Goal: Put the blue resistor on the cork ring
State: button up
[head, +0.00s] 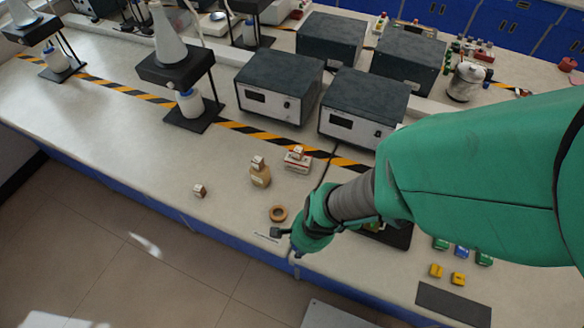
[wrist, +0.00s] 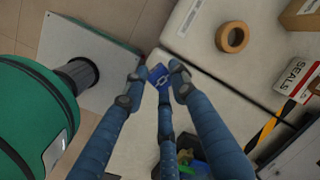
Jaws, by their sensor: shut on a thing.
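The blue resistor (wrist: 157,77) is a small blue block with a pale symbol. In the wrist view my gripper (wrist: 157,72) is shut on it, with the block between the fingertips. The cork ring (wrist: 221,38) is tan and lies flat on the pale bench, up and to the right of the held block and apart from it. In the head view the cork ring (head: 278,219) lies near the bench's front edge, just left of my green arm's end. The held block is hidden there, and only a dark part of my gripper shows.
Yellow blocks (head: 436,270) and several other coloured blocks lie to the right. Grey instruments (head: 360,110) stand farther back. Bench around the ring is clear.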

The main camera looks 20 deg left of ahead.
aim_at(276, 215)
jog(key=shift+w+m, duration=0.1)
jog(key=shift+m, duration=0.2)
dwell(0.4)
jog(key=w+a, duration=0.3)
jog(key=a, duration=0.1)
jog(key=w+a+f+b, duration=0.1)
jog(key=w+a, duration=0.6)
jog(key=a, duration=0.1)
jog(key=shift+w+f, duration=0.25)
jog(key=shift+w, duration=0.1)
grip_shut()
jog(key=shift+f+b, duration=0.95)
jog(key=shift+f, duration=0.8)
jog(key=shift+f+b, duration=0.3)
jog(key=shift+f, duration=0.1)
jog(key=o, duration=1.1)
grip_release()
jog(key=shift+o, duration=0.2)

WHAT IS REQUIRED.
Everything from the first line to the line with "[wrist, +0.00s]" must be repeated exactly, and nothing else. Leave the pictures out.

WORKED ANSWER.
Goal: Put the blue resistor on the cork ring
State: button up
[head, +0.00s] 
[wrist, +0.00s] 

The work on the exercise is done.